Re: vacuum tubes - I can see that if semiconductors are not available, for whatever reason, research into micro-sizing vacuum tubes would have been conducted or more into analog methods.
 
This might be a bit of an aside, so I apologize. Yet, I feel I should ask even if it makes me sound like a total noob:

Why do you need a computer to land the moon mission (I'm not talking about the Apollo but a hypothetical moon mission)?

What prevents a human from doing it by eye and slide rule or whatever? I know that sounds ridiculous, but ... why not? The relative motion vectors of the moon and Earth are predictable for the point of view of plotting a course. Humans can land airplanes and do a lot of other time-sensitive precision work. Now someone is going to say it's "much more difficult to land an airplane than a moon lander" ... but how much more difficult once you've matched the major motion vectors relative to the lander and moon? Matching vectors is vastly quicker with a computer hooked up to instruments, but a human could do it as well. It'd take longer, and this hypothetical mission would need to take that into account.

It seems to me that reason why they used computers is that they wanted precision because certain variables were very limited - essentially consumables such as fuel and crew supplies (such as food/water/oxygen). The biggest limit on these things was because they had to launch the mission from Earth directly in a single shot so it had to fit on a single rocket shot. So they needed maximum speed and precision to get the mission there and back again within the tolerances of their supplies (and I guess to get there "before the Soviets", who were definitely doing stuff, though the US didn't know exactly how much progress the Soviets had made, so they had to do it ASAP).

It seems to me (when I wrote my earlier post) if they were willing to go through the expense and time to set up an orbital space station as a jumping-off point, they could (over time) shuttle up enough fuel and consumables to send a much more robust mission to the moon, one that could be more imprecisely plotted using more primitive methods.
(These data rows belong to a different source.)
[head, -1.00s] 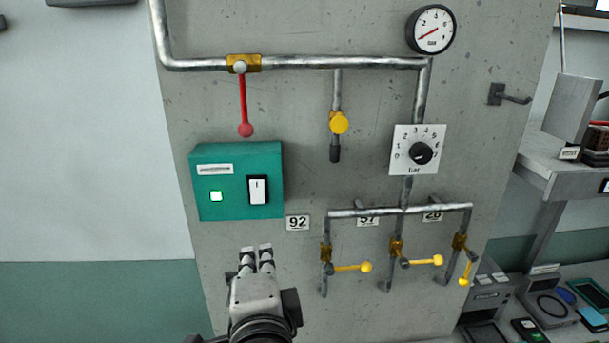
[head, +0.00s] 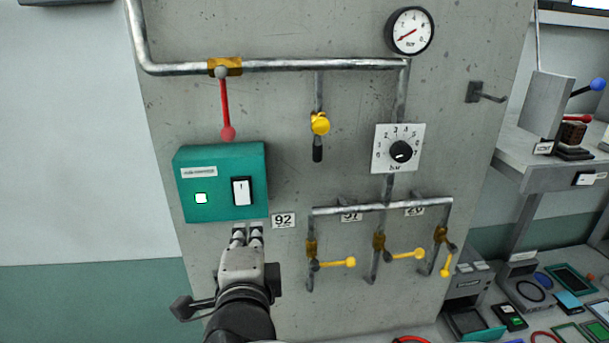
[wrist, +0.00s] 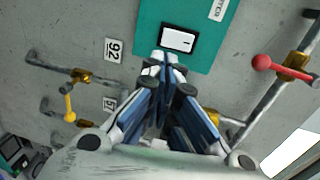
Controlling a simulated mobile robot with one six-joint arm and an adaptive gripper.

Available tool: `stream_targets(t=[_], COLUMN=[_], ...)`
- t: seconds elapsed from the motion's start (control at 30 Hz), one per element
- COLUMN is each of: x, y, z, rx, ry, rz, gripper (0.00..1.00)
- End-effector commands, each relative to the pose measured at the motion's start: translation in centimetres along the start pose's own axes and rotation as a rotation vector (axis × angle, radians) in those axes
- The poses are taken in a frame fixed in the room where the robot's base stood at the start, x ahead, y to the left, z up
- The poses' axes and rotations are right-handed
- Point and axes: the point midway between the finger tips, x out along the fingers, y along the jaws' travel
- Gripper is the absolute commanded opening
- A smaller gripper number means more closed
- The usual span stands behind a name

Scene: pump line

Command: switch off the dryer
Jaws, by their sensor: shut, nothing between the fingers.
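A teal control box (head: 221,183) is mounted on the grey wall panel. It has a white label strip that I cannot read in the head view, a small square lamp (head: 201,198) that looks bright and whitish, and a white rocker switch (head: 241,191) in a black frame. My gripper (head: 247,235) is shut and empty, its fingertips just below the box's lower edge under the switch. In the wrist view the fingertips (wrist: 165,60) appear close to the switch (wrist: 178,40); contact cannot be told. The lamp is not visible there.
A red lever (head: 226,108) hangs above the box from a horizontal pipe. A tag "92" (head: 283,220) is right of the fingertips. Further right are yellow-handled valves (head: 338,262), a bar dial (head: 401,151) and a gauge (head: 410,31). Left of the panel is bare wall.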

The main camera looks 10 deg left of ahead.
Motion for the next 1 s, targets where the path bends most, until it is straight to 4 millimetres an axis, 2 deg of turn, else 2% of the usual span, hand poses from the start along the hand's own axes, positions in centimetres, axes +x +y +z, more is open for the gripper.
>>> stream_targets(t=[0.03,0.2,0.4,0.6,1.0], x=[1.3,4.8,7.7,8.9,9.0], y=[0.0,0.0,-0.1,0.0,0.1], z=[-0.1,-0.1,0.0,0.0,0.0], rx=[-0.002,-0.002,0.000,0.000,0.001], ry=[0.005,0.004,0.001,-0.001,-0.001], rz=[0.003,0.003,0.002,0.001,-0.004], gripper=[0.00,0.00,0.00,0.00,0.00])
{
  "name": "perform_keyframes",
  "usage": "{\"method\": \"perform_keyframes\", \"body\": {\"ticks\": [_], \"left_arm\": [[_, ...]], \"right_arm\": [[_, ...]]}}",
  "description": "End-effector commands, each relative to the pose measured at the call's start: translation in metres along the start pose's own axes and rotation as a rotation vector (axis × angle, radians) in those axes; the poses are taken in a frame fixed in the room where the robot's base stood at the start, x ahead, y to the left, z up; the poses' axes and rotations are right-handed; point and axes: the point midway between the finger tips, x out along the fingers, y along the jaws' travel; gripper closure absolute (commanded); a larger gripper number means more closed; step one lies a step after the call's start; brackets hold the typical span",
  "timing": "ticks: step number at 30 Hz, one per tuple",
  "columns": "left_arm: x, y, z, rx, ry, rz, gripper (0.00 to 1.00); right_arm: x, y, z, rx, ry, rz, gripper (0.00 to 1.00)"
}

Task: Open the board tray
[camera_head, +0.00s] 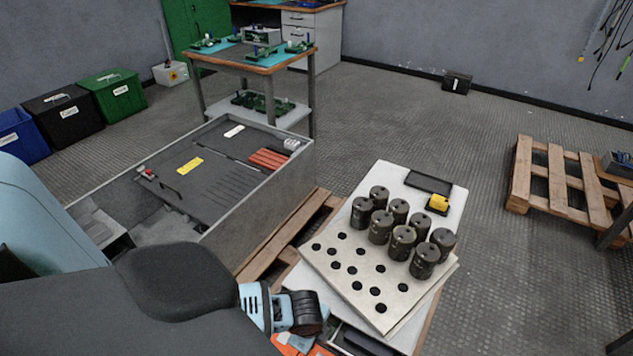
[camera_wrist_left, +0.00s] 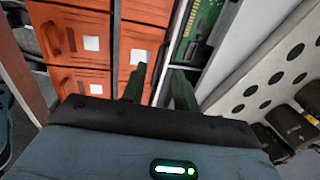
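My left gripper shows in the left wrist view (camera_wrist_left: 160,83) with its two dark fingers apart, open, with nothing clearly held. It points at orange drawer-like fronts (camera_wrist_left: 83,42) with white labels. Just right of the fingers, a green circuit board (camera_wrist_left: 207,22) shows inside a narrow dark-edged opening, which may be the board tray; the fingers' contact with it cannot be told. In the head view my left wrist reaches down beside the white top at lower centre, its fingertips hidden. A dark, narrow tray-like part (camera_head: 362,341) shows there below the top. My right gripper is not in view.
A cream plate with holes (camera_head: 330,262) and several dark capacitors (camera_head: 402,242) rest on the white top, with a yellow item (camera_head: 438,203) behind. A grey open cabinet (camera_head: 262,210) on a pallet stands left. Floor behind the white top is clear; another pallet (camera_head: 560,185) lies right.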

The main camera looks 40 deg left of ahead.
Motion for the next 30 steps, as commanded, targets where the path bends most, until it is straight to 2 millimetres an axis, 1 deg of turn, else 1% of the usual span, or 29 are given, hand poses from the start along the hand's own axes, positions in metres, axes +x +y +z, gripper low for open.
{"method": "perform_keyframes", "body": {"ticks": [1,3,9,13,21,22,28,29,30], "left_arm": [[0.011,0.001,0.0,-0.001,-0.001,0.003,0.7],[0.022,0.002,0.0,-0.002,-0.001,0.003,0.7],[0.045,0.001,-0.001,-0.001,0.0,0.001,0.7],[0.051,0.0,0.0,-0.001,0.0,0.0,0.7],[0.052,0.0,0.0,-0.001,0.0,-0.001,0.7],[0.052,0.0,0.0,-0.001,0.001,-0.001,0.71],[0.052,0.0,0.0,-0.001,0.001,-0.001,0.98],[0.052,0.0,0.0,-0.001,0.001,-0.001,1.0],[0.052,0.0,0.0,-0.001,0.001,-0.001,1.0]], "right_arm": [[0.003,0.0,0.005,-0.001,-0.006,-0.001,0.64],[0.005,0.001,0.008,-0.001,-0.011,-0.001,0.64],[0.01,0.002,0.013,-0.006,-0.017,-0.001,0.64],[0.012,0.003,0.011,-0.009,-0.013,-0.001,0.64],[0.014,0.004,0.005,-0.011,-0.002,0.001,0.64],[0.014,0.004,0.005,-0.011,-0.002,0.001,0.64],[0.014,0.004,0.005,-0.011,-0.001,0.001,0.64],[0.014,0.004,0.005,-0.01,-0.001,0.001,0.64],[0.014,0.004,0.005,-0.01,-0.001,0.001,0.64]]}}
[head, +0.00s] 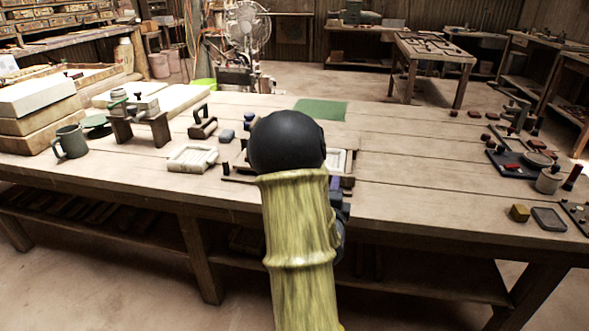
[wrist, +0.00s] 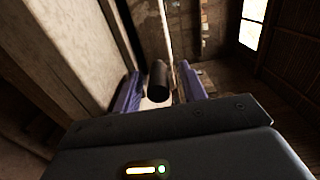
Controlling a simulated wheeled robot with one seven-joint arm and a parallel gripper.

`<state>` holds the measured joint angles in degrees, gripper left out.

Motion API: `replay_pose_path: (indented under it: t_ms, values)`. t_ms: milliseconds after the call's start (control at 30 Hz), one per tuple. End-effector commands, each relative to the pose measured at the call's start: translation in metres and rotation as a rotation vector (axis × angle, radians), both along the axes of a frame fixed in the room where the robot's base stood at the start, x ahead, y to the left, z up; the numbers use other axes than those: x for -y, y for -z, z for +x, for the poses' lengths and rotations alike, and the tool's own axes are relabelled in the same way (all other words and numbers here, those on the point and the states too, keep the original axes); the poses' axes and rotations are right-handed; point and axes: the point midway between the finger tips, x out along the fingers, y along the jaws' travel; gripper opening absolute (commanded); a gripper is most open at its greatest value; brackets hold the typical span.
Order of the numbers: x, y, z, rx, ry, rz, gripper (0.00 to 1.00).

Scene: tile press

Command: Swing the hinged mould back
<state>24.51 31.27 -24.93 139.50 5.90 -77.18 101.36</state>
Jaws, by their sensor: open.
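In the head view my arm covers the middle of the workbench. A pale, framed piece, perhaps part of the hinged mould (head: 349,161), shows just right of my arm; the rest is hidden. My gripper (wrist: 160,92) shows in the wrist view with its two purple fingers apart. A dark round-ended bar, like a handle (wrist: 158,79), lies between the fingers, with gaps on both sides, not clamped. Whether it touches either finger I cannot tell. In the head view only a bit of purple finger shows at the bench's front edge.
On the workbench (head: 430,200), a white tray-like mould (head: 192,158) and a dark stamp-like tool (head: 203,123) stand left of my arm. A mug (head: 70,142) is farther left. A green mat (head: 320,109) lies behind. Small tools crowd the right end; the bench between is clear.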

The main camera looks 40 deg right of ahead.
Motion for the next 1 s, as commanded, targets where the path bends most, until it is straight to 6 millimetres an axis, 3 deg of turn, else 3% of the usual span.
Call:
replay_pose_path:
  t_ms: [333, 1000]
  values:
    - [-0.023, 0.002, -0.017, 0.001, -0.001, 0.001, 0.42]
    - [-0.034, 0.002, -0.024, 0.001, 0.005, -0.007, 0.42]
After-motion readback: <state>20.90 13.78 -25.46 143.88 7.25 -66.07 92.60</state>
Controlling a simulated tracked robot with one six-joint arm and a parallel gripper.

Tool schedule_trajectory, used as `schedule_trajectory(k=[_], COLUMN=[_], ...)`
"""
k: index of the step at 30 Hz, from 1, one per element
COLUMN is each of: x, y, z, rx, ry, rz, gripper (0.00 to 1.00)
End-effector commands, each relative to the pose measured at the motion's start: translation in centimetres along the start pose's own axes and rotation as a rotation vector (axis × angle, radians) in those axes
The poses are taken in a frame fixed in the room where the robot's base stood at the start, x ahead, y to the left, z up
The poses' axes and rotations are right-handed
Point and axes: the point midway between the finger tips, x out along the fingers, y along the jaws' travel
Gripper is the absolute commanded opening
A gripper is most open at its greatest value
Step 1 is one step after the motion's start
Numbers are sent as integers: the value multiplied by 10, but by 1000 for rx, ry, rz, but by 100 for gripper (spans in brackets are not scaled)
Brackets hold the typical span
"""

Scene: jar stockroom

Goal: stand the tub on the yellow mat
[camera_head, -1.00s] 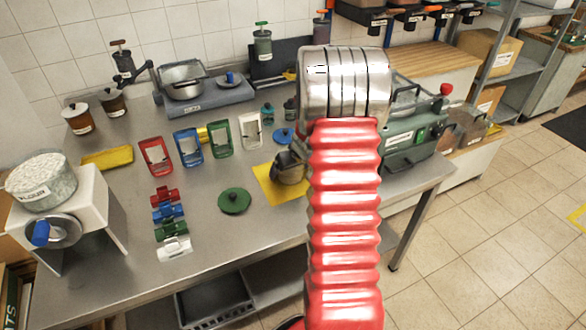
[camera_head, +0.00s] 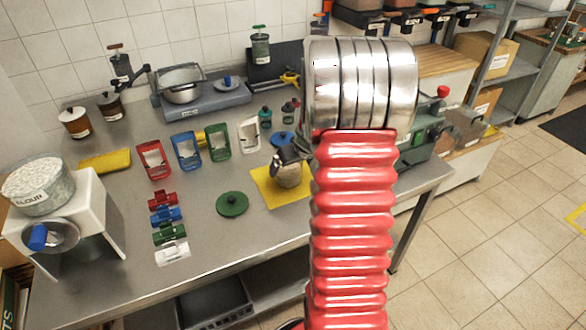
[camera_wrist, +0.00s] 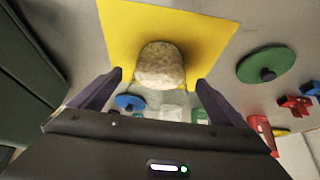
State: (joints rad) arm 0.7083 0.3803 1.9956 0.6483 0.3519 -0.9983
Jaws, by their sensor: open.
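The tub (camera_head: 288,177) is a rounded beige, stone-like vessel standing on the yellow mat (camera_head: 266,196). In the wrist view the speckled tub (camera_wrist: 160,66) rests on the yellow mat (camera_wrist: 122,30), near one edge and clear of the other sides. It looks upright. My gripper (camera_wrist: 161,79) is open, its two dark fingers apart on either side of the tub's near side, with gaps between fingers and tub. In the head view my gripper (camera_head: 287,152) shows just above and behind the tub, partly hidden by my red arm, which also covers the mat's right end.
A green lid (camera_head: 232,204) lies left of the mat and a blue lid (camera_head: 283,138) behind it. Coloured stands (camera_head: 187,151) and small clips (camera_head: 167,216) stand further left. A green machine (camera_head: 416,150) is at the right. Table front is bare.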

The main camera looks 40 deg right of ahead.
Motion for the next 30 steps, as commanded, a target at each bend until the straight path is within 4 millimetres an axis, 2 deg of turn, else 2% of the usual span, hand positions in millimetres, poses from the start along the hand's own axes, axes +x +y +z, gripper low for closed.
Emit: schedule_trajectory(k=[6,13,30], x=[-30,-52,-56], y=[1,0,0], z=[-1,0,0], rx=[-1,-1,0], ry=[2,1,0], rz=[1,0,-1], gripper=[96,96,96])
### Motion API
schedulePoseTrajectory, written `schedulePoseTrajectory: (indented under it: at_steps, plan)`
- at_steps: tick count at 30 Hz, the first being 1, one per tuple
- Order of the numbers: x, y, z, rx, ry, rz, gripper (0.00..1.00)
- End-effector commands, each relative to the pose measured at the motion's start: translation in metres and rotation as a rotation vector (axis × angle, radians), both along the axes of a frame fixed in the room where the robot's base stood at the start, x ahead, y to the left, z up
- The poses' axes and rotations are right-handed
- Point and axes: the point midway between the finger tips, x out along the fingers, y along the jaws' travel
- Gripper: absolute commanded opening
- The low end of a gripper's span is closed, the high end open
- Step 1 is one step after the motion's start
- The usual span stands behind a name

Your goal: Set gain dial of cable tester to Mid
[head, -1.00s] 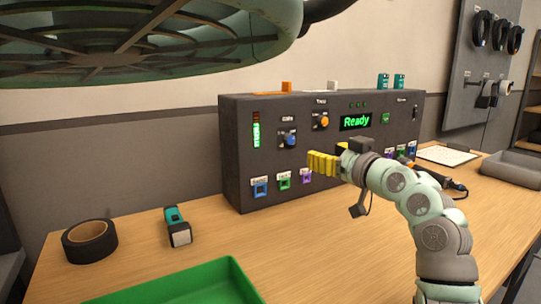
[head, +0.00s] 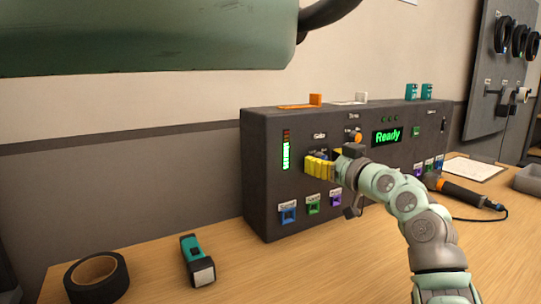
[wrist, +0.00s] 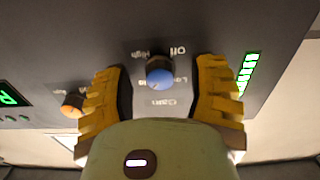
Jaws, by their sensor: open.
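The cable tester (head: 262,190) is a dark grey box at the back of the bench with a green "Ready" display. Its blue gain dial (wrist: 160,70) shows in the wrist view, upside down, with labels "Off", "High" and "Low" around it and "Gain" beside it. The dial's pointer direction is too small to tell. My gripper (wrist: 164,92) is open, with one yellow finger on each side of the dial and a gap to both. In the head view my gripper (head: 319,168) covers most of the dial.
An orange dial (head: 353,136) sits right of the gain dial; it also shows in the wrist view (wrist: 72,103). A green level meter (head: 286,152) is to the left.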

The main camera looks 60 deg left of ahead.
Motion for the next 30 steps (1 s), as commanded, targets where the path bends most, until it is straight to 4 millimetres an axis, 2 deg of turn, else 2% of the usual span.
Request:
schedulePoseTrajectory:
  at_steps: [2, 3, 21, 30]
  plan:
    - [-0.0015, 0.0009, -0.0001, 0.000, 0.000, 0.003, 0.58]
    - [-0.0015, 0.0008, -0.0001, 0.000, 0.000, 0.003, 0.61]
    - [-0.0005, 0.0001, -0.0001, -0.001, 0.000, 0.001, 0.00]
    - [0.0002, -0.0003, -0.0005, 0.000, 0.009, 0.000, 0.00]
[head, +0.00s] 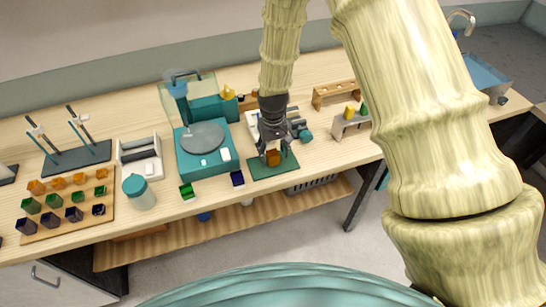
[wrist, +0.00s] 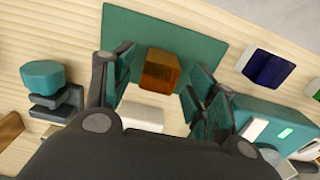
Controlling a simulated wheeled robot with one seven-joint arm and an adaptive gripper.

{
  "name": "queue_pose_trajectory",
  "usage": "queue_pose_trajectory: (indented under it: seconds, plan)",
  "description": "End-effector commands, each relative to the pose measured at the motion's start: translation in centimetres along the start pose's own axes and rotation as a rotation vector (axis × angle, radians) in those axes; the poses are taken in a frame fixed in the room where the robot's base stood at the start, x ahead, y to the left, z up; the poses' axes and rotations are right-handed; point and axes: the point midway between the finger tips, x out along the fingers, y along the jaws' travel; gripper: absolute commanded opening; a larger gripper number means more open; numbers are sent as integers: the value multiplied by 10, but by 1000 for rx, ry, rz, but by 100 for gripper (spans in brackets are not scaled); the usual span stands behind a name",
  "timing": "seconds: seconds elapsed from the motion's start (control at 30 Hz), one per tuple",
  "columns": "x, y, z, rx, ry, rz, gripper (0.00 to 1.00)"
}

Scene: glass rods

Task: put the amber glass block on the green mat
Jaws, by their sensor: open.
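The amber glass block (head: 273,157) sits on the green mat (head: 258,170) near the front of the bench. In the wrist view the amber block (wrist: 160,70) stands on the mat (wrist: 135,22), by its edge nearest my gripper. My gripper (head: 273,150) is above the block, with its fingers spread. In the wrist view my gripper (wrist: 160,85) is open, with a finger on each side of the block and visible gaps to both. Part of the mat is hidden behind my fingers.
A dark blue block (head: 237,178) and a green block (head: 187,192) stand left of the mat. A teal device (head: 203,160) is close on the left. A white instrument (head: 252,125) stands behind my gripper. A wooden tray (head: 70,228) of several coloured blocks lies far left.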

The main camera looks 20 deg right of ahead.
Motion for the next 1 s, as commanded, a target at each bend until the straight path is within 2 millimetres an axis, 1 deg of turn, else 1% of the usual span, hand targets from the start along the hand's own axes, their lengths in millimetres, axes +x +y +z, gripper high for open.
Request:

It might take a week to approach the moon and put the lunar orbiter in a satisfactory orbit to deploy the lander, another week to reverse the process, leaving only a day or two wander around on the moon, but I think you could do it without ICs ... maybe even without computers as we know of them.

The national resources of the US might not have allowed it at the time, so it'd probably take years more to set up your moon trip, but if most other factors except computers were equal, I'd think it'd still be possible if they wanted to do it that much.